--- What is required ---
Identify the lines bearing the string "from" and gather them.
╔══
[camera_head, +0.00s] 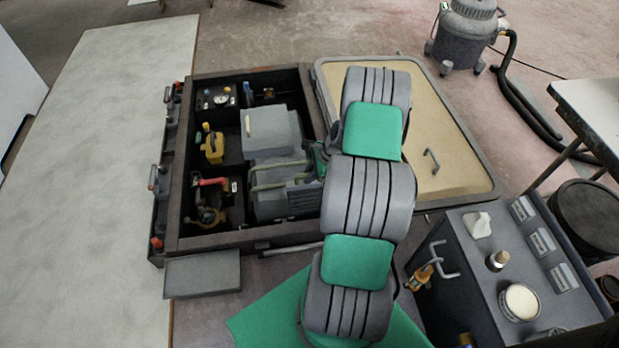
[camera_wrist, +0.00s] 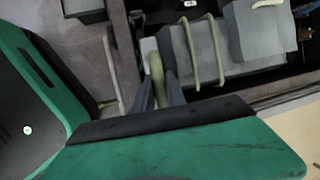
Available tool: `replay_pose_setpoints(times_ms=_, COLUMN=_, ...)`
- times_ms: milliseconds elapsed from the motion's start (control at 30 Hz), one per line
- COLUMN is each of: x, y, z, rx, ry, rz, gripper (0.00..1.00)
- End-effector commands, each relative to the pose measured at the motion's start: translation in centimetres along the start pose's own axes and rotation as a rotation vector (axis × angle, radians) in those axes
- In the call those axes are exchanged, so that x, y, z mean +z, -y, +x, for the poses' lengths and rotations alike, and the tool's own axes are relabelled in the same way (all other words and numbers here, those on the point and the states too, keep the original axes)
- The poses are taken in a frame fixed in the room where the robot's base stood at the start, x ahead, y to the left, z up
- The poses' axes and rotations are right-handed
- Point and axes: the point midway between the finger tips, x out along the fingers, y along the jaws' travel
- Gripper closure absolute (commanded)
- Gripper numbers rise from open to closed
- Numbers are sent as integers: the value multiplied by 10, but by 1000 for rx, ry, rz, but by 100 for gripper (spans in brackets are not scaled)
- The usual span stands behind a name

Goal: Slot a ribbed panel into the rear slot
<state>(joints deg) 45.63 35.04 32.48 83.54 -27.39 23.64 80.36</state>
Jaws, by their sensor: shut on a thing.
╚══
--- Response ---
- times_ms: milliseconds elapsed from the motion's start (control at 30 Hz), one per line
- Gripper numbers rise from open to closed

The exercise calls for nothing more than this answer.